É nesse terreno que a alienação ganha forma. A classe média, ao invés de reconhecer seus interesses como intrinsecamente ligados à construção de um projeto nacional equitativo e solidário, frequentemente internaliza as pautas idiotas e os temores da elite. A defesa intransigente da propriedade privada, a desconfiança em relação a políticas de bem-estar social (vistas como "assistencialismo"), a aversão a impostos progressivos e a criminalização de movimentos sociais são alguns exemplos. Tais posturas, muitas vezes, servem mais aos interesses da elite em manter o status quo do que aos próprios benefícios de longo prazo da classe média, que também seria favorecida por uma sociedade mais justa e menos desigual.

Essa alienação se aprofunda na ausência de uma consciência política transformadora. Enquanto outras classes sociais, seja a trabalhadora se impregna na luta por direitos ou a elite na manutenção de seus privilégios, articulam-se em torno de projetos políticos claros, a classe média brasileira muitas vezes flutua entre demandas fragmentadas e certo desalento.

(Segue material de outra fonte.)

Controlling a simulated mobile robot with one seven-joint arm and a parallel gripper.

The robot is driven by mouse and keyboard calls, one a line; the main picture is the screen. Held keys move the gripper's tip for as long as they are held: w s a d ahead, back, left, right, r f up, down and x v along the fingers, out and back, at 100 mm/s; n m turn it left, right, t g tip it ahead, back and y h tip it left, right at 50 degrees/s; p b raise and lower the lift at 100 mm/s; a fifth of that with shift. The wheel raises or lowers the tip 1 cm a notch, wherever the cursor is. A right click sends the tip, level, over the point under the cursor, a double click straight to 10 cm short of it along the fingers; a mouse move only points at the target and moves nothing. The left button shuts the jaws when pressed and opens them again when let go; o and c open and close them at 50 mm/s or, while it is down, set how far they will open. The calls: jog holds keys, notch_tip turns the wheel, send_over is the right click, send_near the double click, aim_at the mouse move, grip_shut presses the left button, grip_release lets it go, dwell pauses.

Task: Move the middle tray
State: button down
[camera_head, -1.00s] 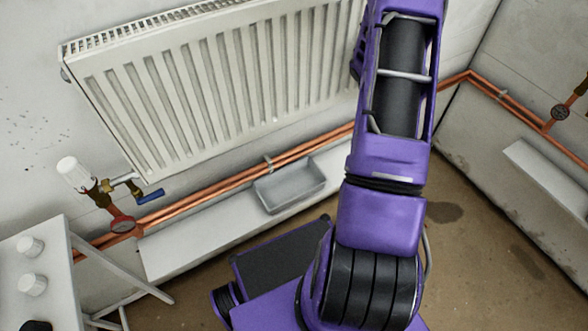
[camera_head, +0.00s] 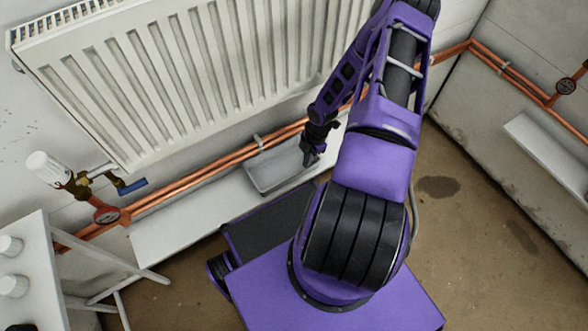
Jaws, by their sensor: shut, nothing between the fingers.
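A shallow grey tray (camera_head: 268,182) lies on a white ledge below the radiator, close against the copper pipes. It is the only tray I can make out, so I cannot tell from this view whether it is the middle one. My gripper (camera_head: 310,160) is shut and empty. It points down at the right end of the tray and overlaps it in the picture; whether it touches the tray I cannot tell.
The white radiator (camera_head: 190,75) hangs above the copper pipes (camera_head: 190,180). A white table (camera_head: 28,270) stands at lower left. The ledge (camera_head: 170,228) left of the tray is bare.

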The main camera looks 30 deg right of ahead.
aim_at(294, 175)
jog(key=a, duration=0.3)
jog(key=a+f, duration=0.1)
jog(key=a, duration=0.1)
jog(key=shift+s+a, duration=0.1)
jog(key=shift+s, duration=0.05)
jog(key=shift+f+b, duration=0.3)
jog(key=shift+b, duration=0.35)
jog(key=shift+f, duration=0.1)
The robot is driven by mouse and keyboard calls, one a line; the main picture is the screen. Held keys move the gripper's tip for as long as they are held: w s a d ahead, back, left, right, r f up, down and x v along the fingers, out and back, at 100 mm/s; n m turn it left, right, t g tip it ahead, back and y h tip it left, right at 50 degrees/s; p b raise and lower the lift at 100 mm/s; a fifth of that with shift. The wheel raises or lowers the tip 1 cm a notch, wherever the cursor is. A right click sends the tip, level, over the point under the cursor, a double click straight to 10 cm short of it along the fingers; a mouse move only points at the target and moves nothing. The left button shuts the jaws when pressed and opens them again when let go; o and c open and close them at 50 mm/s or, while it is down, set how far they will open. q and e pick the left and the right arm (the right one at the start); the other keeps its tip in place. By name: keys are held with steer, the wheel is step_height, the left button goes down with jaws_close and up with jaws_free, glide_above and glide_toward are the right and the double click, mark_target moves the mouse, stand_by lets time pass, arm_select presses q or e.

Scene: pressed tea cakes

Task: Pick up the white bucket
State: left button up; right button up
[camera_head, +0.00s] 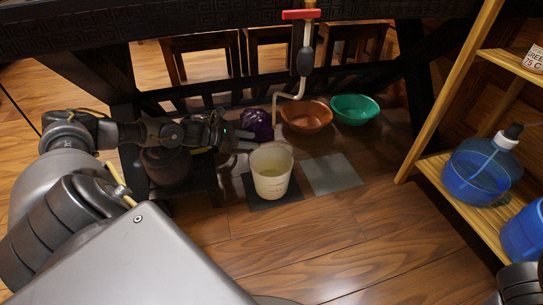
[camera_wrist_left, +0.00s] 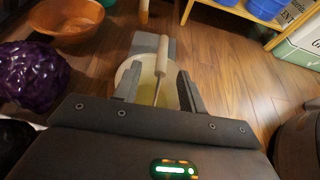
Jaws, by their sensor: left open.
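The white bucket (camera_head: 271,184) stands upright on a dark square mat (camera_head: 293,197) on the wooden floor. My left gripper (camera_head: 243,140) is open at the bucket's upper left side in the head view. In the left wrist view, the bucket (camera_wrist_left: 124,72) lies under and beyond the open left gripper (camera_wrist_left: 158,86). A pale, stick-like handle (camera_wrist_left: 162,55) on a thin wire shows between the two fingers. I cannot tell whether the fingers touch it. My right gripper is not in view.
A purple cabbage-like object (camera_head: 257,123), a brown bowl (camera_head: 307,117) and a green bowl (camera_head: 354,109) stand behind the bucket. A grey square (camera_head: 331,174) lies to its right. A wooden shelf (camera_head: 437,110) with blue containers (camera_head: 480,172) stands at right. The front floor is clear.

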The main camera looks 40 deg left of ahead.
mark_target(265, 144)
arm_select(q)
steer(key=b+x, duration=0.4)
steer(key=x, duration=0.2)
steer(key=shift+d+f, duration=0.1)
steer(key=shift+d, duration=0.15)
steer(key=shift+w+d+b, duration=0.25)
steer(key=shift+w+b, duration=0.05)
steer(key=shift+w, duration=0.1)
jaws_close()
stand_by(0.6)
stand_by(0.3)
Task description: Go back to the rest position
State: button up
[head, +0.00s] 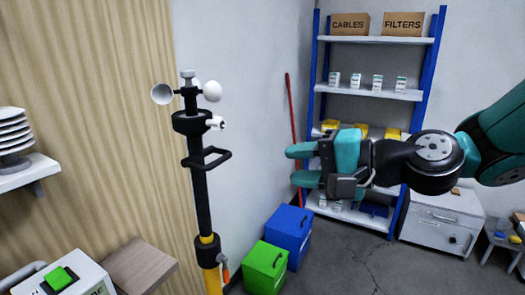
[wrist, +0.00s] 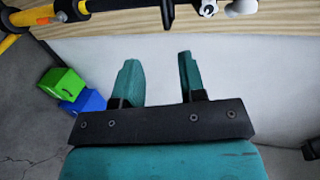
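My gripper (head: 293,165) is raised in the air right of the sensor pole, its two teal fingers apart and pointing left. In the wrist view my gripper (wrist: 158,56) has a clear gap between its fingers and holds nothing. The sensor pole (head: 202,190) stands upright, black above and yellow below, with white cups on top, a small white fitting and a black loop handle on its side. The pole (wrist: 45,17) also crosses the top of the wrist view, apart from the fingers.
A green bin (head: 263,268) and a blue bin (head: 289,234) stand on the floor below my gripper. A blue-framed shelf (head: 375,40) with boxes is behind the arm. A white cabinet (head: 440,222) is at right. A box with a green button (head: 62,280) is at lower left.

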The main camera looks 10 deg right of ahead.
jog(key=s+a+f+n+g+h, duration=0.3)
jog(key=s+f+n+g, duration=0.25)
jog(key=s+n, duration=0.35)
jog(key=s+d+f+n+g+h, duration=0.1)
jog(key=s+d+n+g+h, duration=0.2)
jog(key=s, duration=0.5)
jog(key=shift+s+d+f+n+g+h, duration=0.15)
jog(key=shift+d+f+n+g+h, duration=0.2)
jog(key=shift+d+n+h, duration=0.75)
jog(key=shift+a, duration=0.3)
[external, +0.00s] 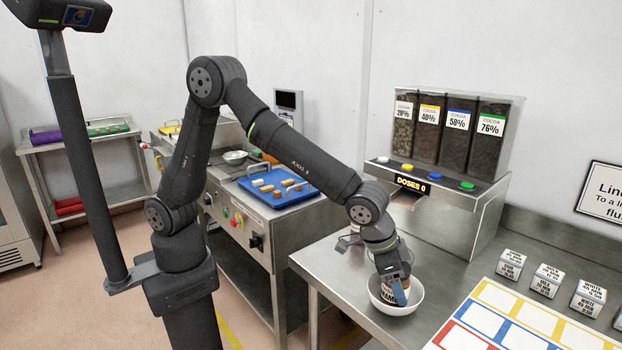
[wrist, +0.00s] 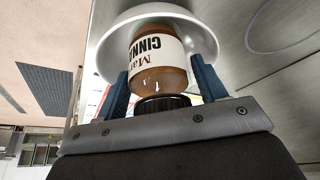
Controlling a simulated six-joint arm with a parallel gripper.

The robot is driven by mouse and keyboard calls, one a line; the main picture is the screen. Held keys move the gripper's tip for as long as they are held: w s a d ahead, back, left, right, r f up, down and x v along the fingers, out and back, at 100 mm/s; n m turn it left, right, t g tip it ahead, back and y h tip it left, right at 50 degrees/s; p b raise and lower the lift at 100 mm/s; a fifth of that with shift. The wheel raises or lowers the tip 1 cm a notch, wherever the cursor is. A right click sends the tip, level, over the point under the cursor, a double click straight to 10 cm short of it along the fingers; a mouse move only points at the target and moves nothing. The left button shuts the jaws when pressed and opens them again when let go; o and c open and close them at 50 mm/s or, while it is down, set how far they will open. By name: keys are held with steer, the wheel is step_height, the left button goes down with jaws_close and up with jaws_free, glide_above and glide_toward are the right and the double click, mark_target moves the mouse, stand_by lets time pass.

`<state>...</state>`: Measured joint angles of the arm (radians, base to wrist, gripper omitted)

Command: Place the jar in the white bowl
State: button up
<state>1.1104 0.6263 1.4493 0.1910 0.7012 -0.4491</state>
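The white bowl (external: 413,306) stands on the steel counter below my gripper. The jar (external: 386,294) is upright within the bowl's rim, partly hidden by my gripper (external: 398,291). In the wrist view the jar (wrist: 158,62) has brown contents, a white label and a black lid facing my gripper. The bowl (wrist: 108,45) shows around the jar's far end. Whether the jar's base touches the bowl's bottom is hidden.
A cocoa dispenser (external: 440,150) stands behind the bowl. A board with coloured frames (external: 520,318) and several labelled blocks (external: 546,281) lie to the right. A blue tray (external: 278,184) with brown pieces sits on the left bench. Bare counter (external: 345,285) lies left of the bowl.

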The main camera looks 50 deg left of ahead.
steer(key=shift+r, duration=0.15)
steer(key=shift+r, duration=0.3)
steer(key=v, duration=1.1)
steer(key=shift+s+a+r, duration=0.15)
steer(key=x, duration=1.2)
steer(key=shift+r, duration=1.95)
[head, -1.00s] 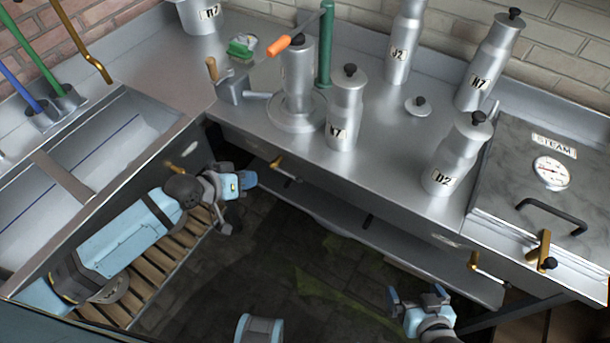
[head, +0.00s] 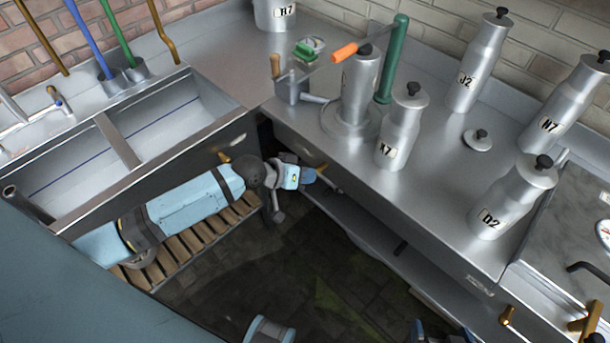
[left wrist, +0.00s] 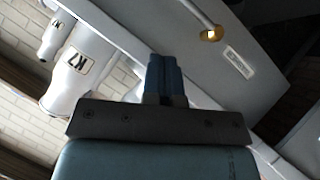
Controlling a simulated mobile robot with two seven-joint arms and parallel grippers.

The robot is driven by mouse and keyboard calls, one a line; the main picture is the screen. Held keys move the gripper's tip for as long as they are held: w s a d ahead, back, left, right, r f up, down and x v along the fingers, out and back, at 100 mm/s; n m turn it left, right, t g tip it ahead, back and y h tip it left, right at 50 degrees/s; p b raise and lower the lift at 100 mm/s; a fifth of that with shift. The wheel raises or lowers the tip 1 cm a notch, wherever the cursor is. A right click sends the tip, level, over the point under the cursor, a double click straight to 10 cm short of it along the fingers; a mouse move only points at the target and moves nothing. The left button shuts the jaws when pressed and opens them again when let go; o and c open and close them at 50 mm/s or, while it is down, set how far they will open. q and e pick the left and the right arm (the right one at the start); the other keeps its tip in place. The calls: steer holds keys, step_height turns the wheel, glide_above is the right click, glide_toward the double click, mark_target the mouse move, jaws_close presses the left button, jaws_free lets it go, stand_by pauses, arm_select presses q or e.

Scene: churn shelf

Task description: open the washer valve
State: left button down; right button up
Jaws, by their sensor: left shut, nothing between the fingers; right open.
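A brass valve fitting (head: 322,168) sits on the front of the steel counter, just beyond my left gripper (head: 314,174). Which valve is the washer's I cannot read. My left gripper is shut and empty, its blue fingertips close to this fitting; contact cannot be told. In the left wrist view, the shut fingers (left wrist: 165,80) show below and left of a brass end with a pale rod (left wrist: 210,33), with a gap in the picture. A small label plate (left wrist: 238,62) is beside it, unreadable. My right gripper (head: 440,330) is open, partly cut off at the bottom edge.
Another brass fitting (head: 225,157) is on the sink front, and one (head: 507,316) is at the right. Churn K7 (head: 397,130) stands near the counter's front edge. The sink (head: 60,185) and slatted rack (head: 185,243) lie left. The floor between is clear.

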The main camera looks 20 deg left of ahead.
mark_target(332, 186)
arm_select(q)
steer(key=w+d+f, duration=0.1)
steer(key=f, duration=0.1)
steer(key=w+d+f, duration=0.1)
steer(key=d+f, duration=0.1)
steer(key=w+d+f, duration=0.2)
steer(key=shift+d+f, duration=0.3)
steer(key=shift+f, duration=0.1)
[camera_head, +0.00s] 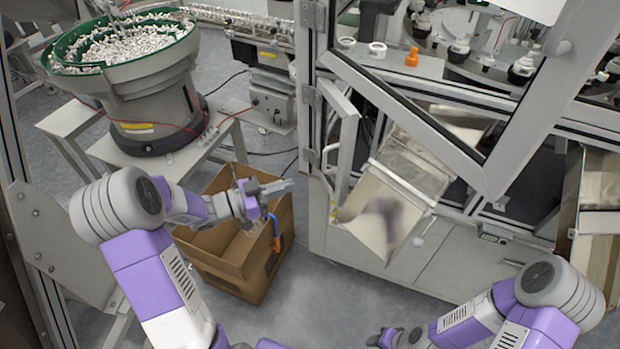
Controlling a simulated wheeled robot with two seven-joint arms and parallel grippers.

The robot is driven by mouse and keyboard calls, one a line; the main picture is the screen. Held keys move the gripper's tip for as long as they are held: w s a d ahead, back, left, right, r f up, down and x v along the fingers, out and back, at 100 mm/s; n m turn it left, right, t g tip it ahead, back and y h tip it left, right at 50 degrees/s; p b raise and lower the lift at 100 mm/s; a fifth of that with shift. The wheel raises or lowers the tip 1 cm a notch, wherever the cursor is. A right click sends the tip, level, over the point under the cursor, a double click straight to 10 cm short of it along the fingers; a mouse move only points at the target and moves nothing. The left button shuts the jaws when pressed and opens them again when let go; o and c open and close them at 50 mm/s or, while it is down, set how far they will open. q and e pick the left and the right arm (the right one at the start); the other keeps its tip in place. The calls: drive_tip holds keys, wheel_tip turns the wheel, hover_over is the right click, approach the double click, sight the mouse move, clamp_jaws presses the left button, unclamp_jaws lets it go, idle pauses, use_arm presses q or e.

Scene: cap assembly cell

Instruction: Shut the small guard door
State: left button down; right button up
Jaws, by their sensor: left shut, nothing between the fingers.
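The small guard door (347,150) is a narrow grey framed panel. It hangs on hinges at the machine's left post and stands swung out, open, beside a sloping metal chute (383,212). My left gripper (287,186) is shut and empty. It is in front of the machine, left of the door and apart from it, over the cardboard box's right side. My right gripper (376,338) is low at the bottom edge, small and partly seen, away from the door; its jaws cannot be made out.
A cardboard box (222,268) stands on the floor below my left gripper. A larger framed guard door (425,125) slants out above the chute. A bowl feeder (160,95) stands at the left. Grey floor in front of the machine is clear.

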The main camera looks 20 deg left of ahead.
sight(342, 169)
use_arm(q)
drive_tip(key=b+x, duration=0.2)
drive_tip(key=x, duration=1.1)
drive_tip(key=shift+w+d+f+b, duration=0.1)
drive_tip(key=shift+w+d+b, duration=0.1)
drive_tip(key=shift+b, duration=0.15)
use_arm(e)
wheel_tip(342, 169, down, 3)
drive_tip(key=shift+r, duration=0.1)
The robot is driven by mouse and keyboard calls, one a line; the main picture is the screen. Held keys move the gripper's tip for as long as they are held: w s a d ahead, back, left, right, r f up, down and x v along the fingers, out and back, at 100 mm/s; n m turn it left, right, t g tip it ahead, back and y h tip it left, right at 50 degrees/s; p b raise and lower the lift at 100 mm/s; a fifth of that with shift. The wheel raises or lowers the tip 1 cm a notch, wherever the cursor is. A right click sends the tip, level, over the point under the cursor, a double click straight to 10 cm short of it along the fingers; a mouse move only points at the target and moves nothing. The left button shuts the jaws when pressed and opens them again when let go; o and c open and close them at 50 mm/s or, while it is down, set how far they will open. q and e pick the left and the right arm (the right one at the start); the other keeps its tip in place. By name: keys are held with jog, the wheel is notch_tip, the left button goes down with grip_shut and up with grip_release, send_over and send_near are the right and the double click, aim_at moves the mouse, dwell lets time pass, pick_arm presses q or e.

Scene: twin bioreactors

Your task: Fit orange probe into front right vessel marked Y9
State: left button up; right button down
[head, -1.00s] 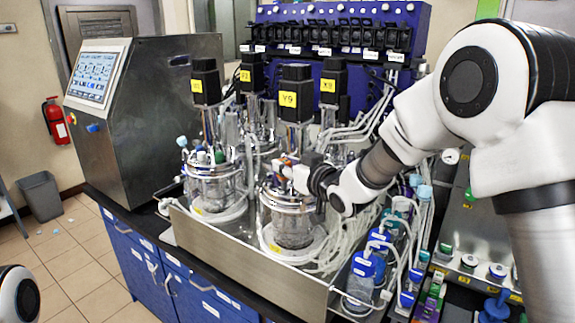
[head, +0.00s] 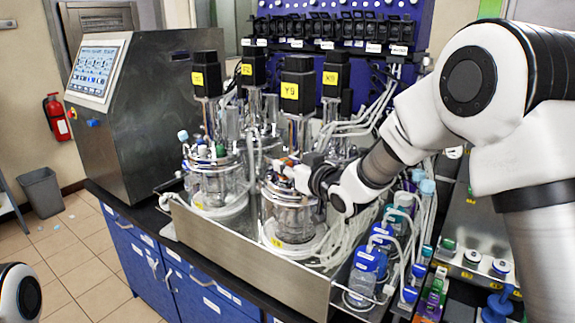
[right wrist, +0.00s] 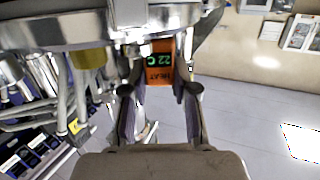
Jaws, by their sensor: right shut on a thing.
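The front right vessel (head: 292,222) is a glass jar with a metal head plate, under a black motor with a yellow Y9 label (head: 290,91). My right gripper (head: 287,171) is at its head plate, reaching in from the right. In the right wrist view the right gripper (right wrist: 160,92) is shut on the orange probe (right wrist: 161,62), which has a dark display with green digits. The metal underside of a round part (right wrist: 75,28) is close above it. The probe's lower end is hidden, so I cannot tell whether it is in a port. My left gripper is not in view.
The front left vessel (head: 212,190) stands close by, with more vessels behind. A steel tray wall (head: 250,255) runs along the front. Tubes and blue-capped bottles (head: 366,268) crowd the right side, under my right arm. A steel control cabinet (head: 150,110) stands at the left.

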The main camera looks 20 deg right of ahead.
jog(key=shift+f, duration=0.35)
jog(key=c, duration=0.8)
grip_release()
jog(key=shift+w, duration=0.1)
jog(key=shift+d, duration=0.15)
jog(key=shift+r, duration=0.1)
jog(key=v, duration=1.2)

Em vez de se engajar na construção de um projeto de nação que abarque inclusão, segurança, desenvolvimento sustentável e justiça social, ela se vê absorvida em uma busca individualista por ascensão e manutenção de status, está mais preocupada com a futilidade do consumo, com o lançamento do carro novo, do outro celular, com a roupa da moda, com a grife, por exemplo. A política, nesse cenário, é percebida mais como um palco para a defesa de interesses particulares ou como uma fonte de frustração, do que como um instrumento coletivo de mudança. As consequências dessa alienação são profundas para o Brasil.

A ausência de uma classe média engajada e consciente de seu papel na promoção de um desenvolvimento nacional mais equitativo perpetua ciclos de desigualdade e polarização. Sem um setor social que possa atuar como ponte ou como força motriz para a superação de contradições históricas, a nação perde um vetor importante para a estabilidade e o progresso social. A miopia política da classe média, levada a reboque de narrativas que alimentam o medo e a exclusão, impede que ela visualize e lute por um futuro onde seus próprios filhos e netos possam prosperar em uma sociedade menos volátil e mais justa.

Em suma, a classe média brasileira encontra-se em um labirinto de aspirações e identidades. Ao se espelhar excessivamente na elite e negligenciar sua própria capacidade de ser um agente transformador, ele se distancia de uma consciência política que poderia impulsionar o país para um futuro mais promissor. Romper com essa alienação exige um exercício de autoanálise, um reconhecimento de interesses comuns com outras classes e um engajamento ativo na construção de um projeto de nação que transcenda os meros desejos de consumo e status, em favor de uma solidariedade e de um desenvolvimento verdadeiramente inclusivos. A classe média no Brasil, infelizmente, ficou idiota demais, e não compreendeu seu papel na realidade do país.